* Your objective *
Using the material below, print the line that contains "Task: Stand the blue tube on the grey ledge", the line that contains "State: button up", and every line in between, exactly and nothing else.
## start
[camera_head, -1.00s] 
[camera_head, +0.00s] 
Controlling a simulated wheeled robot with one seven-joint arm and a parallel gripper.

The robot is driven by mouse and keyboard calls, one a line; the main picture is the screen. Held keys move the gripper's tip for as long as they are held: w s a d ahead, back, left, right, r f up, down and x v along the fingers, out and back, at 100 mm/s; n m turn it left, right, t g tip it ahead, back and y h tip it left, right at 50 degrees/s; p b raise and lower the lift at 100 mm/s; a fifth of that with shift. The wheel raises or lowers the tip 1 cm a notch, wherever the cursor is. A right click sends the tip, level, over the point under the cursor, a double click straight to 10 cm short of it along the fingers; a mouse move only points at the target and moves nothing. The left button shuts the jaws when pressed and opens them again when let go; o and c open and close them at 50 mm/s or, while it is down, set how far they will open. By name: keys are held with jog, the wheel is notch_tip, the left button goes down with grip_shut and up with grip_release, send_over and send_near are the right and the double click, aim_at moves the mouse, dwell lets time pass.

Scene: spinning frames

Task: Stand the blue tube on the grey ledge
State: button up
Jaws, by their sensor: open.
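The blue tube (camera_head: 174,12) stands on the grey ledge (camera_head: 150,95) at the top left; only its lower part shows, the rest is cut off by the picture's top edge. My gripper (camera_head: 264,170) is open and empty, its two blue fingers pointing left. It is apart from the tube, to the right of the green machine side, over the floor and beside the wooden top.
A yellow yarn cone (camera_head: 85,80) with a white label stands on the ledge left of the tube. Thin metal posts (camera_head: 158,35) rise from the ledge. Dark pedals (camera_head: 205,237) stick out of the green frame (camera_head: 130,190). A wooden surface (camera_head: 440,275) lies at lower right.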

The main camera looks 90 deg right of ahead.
## end
* Completed exercise *
Task: Stand the blue tube on the grey ledge
State: button up

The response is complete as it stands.